Under what scenario will a server start swapping due to load, only to continue performing as it should? It's hard for me to come up with a real world scenario where performance doesn't drop from peak, leaving a backlog of requests rapidly growing, which then compounds the problem.
Either way you handle it, the server is toast. So the real solution is to start dropping requests or downgrading service in some way to make sure the server never reaches OOM.
It definitely is important that the person signing the cheques knows how much capacity they're paying for, but that goes two ways. If you underprovision, they must understand that if they ever get mentioned in the NYT, their site will likely go down. It's up to them to balance the risks.
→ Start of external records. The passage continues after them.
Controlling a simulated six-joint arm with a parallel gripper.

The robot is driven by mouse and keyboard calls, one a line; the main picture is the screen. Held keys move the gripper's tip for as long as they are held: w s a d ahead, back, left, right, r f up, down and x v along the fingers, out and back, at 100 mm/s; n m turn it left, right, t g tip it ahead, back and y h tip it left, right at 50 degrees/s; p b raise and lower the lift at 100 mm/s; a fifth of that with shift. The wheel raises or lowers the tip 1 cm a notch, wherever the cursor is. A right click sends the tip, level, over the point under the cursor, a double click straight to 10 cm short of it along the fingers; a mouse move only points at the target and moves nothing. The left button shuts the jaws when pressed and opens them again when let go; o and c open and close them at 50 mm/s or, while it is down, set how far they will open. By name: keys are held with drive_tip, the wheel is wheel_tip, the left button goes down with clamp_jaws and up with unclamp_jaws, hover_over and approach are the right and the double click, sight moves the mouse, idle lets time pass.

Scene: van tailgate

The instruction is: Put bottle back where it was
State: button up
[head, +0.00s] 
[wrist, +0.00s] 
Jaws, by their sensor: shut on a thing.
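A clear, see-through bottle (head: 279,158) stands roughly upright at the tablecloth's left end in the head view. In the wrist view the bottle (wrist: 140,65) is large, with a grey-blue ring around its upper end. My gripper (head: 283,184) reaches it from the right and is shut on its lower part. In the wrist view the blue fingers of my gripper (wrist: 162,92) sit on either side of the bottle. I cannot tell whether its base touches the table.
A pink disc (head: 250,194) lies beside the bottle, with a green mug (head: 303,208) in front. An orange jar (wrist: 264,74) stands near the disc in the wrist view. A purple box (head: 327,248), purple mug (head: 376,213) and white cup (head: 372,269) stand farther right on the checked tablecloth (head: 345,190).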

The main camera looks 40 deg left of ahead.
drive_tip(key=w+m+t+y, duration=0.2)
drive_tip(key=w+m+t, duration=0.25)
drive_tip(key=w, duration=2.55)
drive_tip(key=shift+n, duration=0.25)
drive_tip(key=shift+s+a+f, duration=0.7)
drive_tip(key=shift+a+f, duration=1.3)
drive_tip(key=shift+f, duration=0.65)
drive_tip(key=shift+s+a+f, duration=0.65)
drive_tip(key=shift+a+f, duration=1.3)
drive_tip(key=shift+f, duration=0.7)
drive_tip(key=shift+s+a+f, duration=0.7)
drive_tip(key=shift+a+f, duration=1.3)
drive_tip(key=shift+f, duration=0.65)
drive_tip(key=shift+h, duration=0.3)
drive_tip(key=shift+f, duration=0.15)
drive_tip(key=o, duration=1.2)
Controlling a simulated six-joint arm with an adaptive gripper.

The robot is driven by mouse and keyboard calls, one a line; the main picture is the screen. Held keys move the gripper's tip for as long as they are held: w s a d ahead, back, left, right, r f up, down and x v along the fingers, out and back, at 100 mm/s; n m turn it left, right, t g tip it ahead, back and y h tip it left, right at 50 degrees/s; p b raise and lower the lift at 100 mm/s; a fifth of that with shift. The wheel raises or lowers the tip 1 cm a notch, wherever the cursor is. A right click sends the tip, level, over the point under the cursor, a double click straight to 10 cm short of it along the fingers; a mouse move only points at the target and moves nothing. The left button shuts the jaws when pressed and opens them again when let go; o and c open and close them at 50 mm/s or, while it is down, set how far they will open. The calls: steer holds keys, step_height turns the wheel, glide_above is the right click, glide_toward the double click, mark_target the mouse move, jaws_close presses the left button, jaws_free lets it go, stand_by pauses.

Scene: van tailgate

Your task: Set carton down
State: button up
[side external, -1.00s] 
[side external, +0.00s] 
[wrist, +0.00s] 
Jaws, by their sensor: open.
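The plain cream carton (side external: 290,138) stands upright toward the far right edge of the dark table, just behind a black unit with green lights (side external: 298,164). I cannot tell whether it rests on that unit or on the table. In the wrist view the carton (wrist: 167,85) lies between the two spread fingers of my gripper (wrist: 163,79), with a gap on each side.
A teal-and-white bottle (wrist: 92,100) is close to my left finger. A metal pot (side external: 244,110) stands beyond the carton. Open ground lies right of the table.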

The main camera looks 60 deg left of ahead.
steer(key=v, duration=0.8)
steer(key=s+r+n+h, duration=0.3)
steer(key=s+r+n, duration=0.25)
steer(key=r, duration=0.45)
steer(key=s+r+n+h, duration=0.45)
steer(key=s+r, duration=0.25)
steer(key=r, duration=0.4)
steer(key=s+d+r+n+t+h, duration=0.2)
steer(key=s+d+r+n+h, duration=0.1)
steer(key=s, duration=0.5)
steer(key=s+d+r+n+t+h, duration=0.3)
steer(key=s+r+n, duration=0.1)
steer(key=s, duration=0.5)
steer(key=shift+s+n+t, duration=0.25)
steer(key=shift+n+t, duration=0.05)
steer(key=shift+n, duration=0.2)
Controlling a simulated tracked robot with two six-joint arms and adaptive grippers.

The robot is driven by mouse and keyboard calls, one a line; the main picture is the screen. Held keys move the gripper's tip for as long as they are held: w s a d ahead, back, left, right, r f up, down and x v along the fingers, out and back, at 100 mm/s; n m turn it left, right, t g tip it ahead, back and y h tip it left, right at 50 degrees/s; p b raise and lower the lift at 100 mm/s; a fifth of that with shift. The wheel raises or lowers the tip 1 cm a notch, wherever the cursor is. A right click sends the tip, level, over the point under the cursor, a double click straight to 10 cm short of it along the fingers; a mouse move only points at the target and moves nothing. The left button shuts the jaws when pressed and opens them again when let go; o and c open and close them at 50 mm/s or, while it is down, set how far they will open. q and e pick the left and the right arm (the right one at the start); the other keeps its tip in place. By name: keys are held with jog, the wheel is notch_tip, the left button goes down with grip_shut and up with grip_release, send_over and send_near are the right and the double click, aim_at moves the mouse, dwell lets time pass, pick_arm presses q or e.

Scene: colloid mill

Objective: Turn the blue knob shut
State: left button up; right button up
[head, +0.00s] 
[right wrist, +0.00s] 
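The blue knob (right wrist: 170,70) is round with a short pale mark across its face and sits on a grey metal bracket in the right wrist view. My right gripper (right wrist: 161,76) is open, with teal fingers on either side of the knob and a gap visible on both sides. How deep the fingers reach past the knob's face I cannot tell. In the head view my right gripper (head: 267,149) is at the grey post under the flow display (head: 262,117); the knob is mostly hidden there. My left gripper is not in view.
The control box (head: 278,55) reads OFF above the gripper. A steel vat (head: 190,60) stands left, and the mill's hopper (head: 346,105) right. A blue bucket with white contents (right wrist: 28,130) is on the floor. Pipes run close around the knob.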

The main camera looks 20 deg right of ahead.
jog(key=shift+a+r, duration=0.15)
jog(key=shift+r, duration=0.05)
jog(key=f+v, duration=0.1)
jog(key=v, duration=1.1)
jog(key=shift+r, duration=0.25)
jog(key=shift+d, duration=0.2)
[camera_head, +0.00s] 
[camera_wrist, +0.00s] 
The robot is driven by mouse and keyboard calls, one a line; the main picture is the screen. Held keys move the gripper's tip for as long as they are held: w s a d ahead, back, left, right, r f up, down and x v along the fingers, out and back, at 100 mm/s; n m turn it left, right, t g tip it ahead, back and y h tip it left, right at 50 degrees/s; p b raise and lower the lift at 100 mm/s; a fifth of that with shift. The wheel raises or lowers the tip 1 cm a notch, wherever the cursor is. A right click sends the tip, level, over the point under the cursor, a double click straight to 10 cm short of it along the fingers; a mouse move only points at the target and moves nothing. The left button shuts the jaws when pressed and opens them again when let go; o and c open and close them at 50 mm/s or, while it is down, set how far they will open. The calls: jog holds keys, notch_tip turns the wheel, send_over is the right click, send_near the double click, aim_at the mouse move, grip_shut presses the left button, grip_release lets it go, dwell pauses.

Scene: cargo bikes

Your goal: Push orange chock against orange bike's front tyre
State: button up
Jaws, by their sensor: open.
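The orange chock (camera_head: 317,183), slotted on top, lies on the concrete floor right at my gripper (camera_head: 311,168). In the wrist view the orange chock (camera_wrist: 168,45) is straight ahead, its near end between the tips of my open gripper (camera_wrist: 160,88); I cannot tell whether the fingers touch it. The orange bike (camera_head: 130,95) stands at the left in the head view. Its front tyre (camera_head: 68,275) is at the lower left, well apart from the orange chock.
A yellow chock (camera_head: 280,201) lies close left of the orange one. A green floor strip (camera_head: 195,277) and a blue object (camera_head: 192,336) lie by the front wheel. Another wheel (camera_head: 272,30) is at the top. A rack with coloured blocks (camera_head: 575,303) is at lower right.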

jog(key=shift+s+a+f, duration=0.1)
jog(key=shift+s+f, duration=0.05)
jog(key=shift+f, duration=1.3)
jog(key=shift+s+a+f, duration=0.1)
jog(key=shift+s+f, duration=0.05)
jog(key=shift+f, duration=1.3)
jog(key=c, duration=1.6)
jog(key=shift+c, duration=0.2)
Take something as simple as SSHD, NTPD, CROND or any other of the many background daemons that get used once or twice a day. They only need a few bytes of themselves in active memory to sit waiting on a socket connection or on a timer. The rest can be paged out for the actual application you're using the server for. It doesn't even matter if these services take a few milliseconds to get paged back in when needed since things like SSHD are working over the network (many orders of magnitude slower than hard drive access).
There's basically no reason not to have at least a small amount of swap. There's never been a benchmark showing no-swap as faster.
It should also be mentioned that things like mmap()+MAP_PRIVATE on a file will flat out fail if the file is larger than free_memory+swap. It's a common, easy and fast way to work with large files where the portion of the file you're working on gets paged in and out as required. Turn off swap and you break this functionality. You're basically limiting what you can do on your system with no performance gains.
Java's bloated heap, for example, has easy to use startup options that cause the Java process to use a deterministic amount of RAM, as does any other sane program that uses nontrivial amounts of memory.
OOMing (or swapping) a server almost always indicates an error that needs human intervention, so cleanly killing/rebooting the faulting system and raising the alarm in your monitoring system is the right thing to do.